▶ _Instruction_
Filter these entries so that only lines with the word "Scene" remain.

--- Begin Raw data ---

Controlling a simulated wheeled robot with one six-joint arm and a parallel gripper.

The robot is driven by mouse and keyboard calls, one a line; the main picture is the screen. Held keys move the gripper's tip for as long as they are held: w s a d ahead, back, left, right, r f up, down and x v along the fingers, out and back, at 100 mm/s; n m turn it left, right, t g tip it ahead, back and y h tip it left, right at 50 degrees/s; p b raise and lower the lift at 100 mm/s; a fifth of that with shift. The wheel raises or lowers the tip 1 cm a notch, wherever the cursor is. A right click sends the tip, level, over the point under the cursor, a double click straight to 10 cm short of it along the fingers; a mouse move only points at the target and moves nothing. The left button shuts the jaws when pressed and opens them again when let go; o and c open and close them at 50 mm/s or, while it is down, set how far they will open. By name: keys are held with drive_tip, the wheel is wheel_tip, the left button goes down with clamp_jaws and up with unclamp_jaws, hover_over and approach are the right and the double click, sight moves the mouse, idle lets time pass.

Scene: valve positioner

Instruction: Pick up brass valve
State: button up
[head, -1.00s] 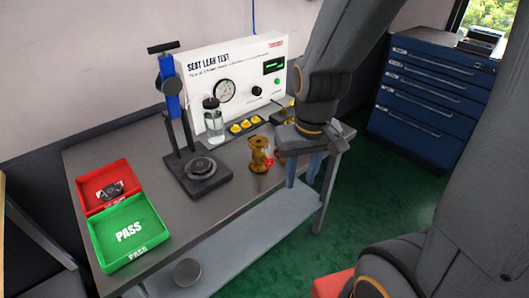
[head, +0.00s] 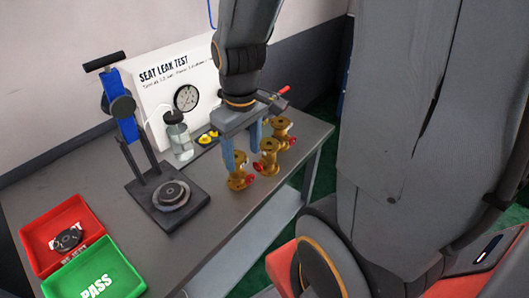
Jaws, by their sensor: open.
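Three brass valves with red parts stand upright on the right part of the grey bench in the head view. The left one (head: 241,176) is nearest the test stand, the middle one (head: 267,160) is beside it, and the right one (head: 283,133) is farther back. My gripper (head: 243,158) points down with its two blue-grey fingers apart and empty. The left finger overlaps the left valve's edge in the picture, and the right finger ends behind that valve's top. I cannot tell whether either finger touches a valve.
A black clamp stand (head: 168,196) with a round seat is left of the valves. The white seat leak test panel (head: 160,92) and a bottle (head: 178,138) are behind. A red tray (head: 36,240) and green PASS tray (head: 122,268) lie at left. The bench front is clear.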

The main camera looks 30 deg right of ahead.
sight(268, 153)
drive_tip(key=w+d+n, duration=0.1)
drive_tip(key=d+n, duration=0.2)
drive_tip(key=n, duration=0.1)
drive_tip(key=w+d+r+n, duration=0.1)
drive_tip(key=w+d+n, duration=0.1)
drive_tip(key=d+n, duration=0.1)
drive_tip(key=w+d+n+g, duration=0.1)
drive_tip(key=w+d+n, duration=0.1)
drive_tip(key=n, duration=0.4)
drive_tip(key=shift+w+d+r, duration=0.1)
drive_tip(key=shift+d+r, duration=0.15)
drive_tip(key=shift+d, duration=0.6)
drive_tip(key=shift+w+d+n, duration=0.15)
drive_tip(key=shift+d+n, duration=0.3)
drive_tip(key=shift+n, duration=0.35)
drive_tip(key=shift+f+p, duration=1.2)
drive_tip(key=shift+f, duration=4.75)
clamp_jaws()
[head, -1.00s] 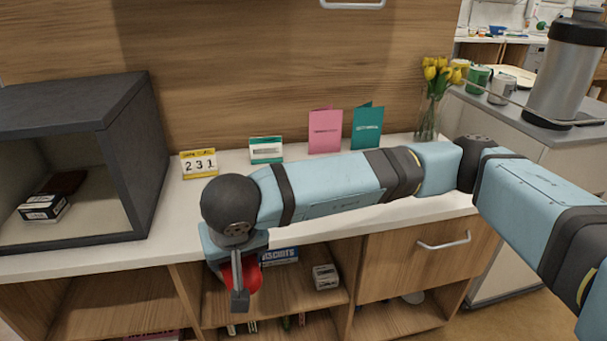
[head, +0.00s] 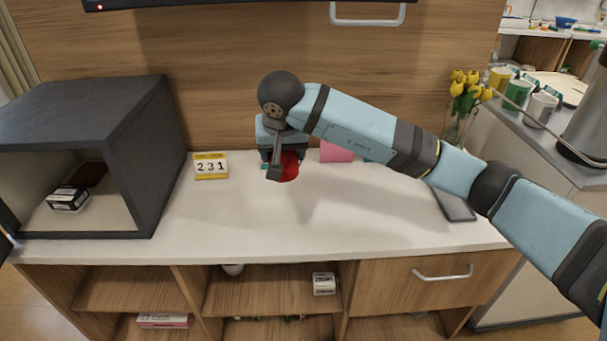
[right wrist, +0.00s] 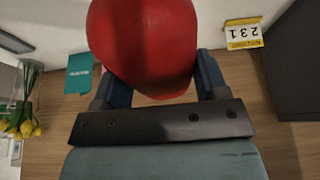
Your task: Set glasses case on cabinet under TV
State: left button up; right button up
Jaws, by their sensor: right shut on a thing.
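The glasses case is a rounded red thing (head: 290,167), partly hidden by my gripper in the head view. My right gripper (head: 282,172) is shut on it and holds it over the white top of the wooden cabinet (head: 330,222), with a soft shadow below. In the right wrist view the red case (right wrist: 143,45) fills the space between the fingers (right wrist: 153,82). The TV's dark lower edge (head: 235,3) shows at the top of the head view. My left gripper is not in view.
A dark open box unit (head: 125,165) stands on the left of the top. A yellow calendar (head: 210,166), a pink card (head: 336,152) and a vase of yellow flowers (head: 465,92) stand along the back. A dark flat thing (head: 455,204) lies at right. The front middle is clear.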

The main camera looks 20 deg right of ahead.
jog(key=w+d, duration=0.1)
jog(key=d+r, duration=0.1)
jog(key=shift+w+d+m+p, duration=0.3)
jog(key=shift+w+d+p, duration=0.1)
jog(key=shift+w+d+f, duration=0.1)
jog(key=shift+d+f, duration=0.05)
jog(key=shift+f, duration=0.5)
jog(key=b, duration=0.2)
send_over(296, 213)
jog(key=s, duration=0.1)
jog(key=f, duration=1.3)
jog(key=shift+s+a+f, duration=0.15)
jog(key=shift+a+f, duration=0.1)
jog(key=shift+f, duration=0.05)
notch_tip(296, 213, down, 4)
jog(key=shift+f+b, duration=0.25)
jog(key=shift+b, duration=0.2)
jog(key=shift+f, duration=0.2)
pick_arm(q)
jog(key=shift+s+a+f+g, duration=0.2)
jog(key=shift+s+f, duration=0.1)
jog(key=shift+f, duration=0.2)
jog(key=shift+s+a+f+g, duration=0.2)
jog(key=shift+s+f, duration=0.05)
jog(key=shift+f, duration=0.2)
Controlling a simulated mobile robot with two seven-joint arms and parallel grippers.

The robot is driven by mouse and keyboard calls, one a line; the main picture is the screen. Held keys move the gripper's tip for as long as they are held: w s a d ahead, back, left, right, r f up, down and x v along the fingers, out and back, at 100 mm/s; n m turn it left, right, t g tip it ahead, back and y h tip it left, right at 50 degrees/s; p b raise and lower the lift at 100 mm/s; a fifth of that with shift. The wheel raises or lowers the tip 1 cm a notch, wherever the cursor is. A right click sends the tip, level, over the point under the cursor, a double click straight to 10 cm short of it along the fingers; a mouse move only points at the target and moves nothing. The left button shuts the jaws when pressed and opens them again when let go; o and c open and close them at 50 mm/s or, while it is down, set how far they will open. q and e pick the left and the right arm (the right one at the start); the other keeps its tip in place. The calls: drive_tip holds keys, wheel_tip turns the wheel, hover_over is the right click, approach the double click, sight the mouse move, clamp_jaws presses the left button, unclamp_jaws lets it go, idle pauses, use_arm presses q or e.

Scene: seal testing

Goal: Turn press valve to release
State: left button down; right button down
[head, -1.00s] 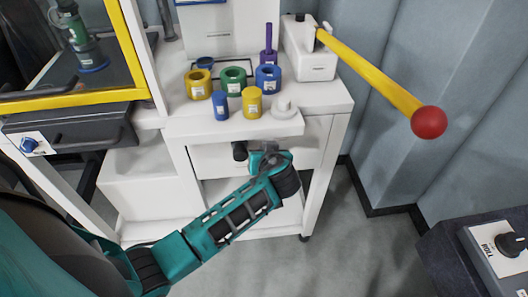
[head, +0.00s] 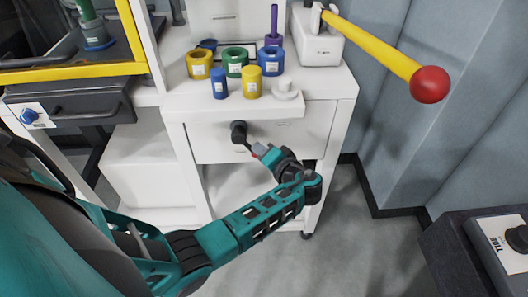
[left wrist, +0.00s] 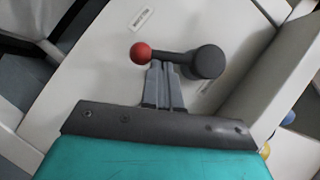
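The press valve (head: 239,131) is a dark round knob with a short lever on the white front panel of the cart. In the left wrist view its hub (left wrist: 207,62) is at the right, and the lever points left to a red ball end (left wrist: 141,53). My left gripper (head: 259,150) is at the lever's end in the head view, partly hiding it. In the left wrist view my left gripper's fingers (left wrist: 163,68) are together, tips just below the lever; whether they touch it I cannot tell. My right gripper is not in view.
A yellow press lever (head: 372,45) with a red ball sticks out over the right side. Several coloured rings and cylinders stand on the cart top (head: 326,83), above the valve. A dark control box (head: 470,250) is at lower right. The floor right of the cart is clear.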

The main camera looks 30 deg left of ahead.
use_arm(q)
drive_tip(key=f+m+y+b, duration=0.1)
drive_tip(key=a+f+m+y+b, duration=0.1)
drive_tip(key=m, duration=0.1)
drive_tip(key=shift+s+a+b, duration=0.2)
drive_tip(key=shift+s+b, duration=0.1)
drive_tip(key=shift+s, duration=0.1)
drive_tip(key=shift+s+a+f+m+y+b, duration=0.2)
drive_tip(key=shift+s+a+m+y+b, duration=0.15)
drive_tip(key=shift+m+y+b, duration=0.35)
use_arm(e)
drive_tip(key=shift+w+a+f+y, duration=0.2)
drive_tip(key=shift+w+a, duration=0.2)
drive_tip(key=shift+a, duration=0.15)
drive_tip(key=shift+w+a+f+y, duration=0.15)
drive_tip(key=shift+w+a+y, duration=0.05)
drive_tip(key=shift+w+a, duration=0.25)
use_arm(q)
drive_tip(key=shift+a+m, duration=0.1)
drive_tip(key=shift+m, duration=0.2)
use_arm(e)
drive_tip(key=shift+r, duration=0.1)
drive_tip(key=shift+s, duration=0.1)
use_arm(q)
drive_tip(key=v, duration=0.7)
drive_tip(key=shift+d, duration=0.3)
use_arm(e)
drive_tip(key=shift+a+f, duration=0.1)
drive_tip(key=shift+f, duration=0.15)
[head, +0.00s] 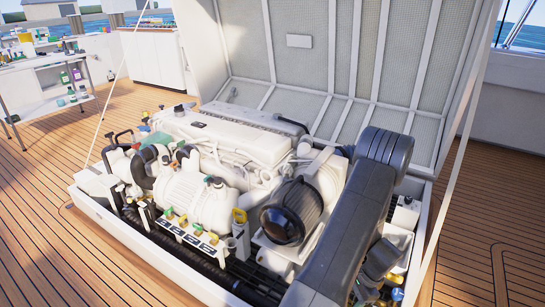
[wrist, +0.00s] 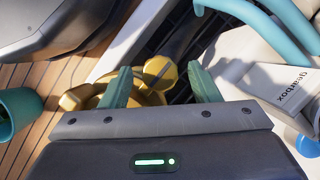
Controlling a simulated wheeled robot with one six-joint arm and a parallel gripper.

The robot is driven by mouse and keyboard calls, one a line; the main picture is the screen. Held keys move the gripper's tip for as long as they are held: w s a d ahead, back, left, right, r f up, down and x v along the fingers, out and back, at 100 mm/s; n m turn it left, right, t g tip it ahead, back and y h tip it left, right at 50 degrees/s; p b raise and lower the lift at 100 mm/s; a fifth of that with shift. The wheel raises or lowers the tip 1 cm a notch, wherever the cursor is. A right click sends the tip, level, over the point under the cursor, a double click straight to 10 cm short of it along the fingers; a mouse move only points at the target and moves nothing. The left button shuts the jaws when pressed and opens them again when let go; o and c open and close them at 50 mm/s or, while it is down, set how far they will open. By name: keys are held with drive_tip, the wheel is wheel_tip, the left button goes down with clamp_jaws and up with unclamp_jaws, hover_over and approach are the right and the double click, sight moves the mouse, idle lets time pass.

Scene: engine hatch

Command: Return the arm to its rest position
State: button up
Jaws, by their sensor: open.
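My gripper (wrist: 162,84) shows in the wrist view with its two green fingers spread apart. Nothing is clearly held between them. A brass-coloured fitting (wrist: 155,73) lies just beyond and partly behind the fingers; I cannot tell whether they touch it. In the head view my dark grey arm is bent over the right end of the white engine (head: 225,140), inside the hatch opening.
The hatch lid (head: 298,42) stands open behind the engine. A white part labelled "gearbox" (wrist: 290,85) and a teal pipe (wrist: 265,20) lie close on the right in the wrist view. Wooden deck (head: 40,190) is clear left. A cluttered shelf (head: 45,85) stands far left.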

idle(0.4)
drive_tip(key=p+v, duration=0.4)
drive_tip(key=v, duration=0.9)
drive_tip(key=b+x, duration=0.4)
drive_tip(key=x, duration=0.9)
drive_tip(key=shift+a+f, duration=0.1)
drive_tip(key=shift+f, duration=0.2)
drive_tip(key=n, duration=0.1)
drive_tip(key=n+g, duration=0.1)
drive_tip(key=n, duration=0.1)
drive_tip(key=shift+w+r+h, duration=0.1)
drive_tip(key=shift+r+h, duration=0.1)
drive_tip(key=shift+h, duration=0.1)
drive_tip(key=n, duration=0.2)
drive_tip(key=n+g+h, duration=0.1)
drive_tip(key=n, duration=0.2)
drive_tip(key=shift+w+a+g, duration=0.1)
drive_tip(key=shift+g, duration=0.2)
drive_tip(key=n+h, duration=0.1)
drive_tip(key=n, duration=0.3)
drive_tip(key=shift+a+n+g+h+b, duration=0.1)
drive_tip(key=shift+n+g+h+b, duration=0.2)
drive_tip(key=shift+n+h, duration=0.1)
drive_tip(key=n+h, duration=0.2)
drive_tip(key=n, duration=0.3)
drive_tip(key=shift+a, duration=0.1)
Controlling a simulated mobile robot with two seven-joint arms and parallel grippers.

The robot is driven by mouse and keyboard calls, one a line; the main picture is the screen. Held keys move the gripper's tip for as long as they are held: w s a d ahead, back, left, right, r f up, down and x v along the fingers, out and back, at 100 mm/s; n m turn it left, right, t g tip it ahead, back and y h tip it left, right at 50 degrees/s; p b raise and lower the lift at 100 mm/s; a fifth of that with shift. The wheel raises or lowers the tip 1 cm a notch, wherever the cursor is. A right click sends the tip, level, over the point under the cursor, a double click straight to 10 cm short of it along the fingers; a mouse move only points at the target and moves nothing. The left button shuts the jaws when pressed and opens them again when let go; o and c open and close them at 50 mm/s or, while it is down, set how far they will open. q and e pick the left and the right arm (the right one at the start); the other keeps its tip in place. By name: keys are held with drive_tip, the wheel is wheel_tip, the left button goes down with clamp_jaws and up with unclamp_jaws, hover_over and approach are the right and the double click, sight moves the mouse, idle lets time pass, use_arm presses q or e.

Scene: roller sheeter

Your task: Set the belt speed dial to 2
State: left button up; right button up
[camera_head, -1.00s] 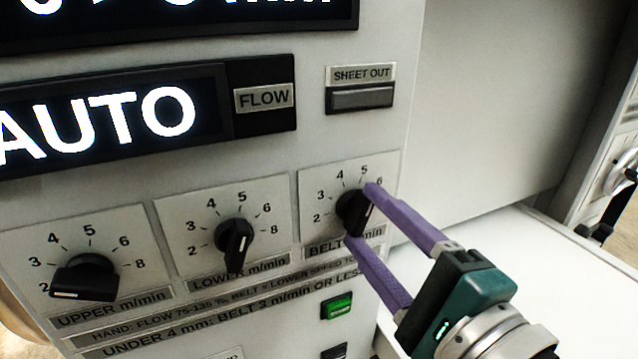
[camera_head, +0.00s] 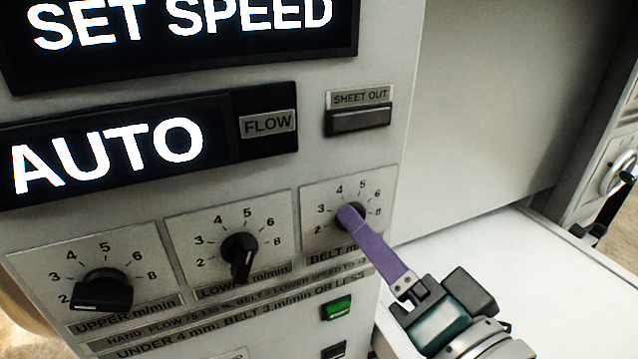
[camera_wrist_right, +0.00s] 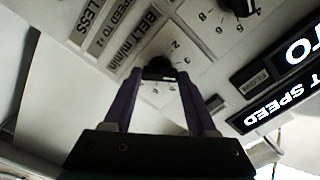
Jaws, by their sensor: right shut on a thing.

--- End Raw data ---

▶ _The solution_
Scene: valve positioner
Scene: seal testing
Scene: engine hatch
Scene: roller sheeter

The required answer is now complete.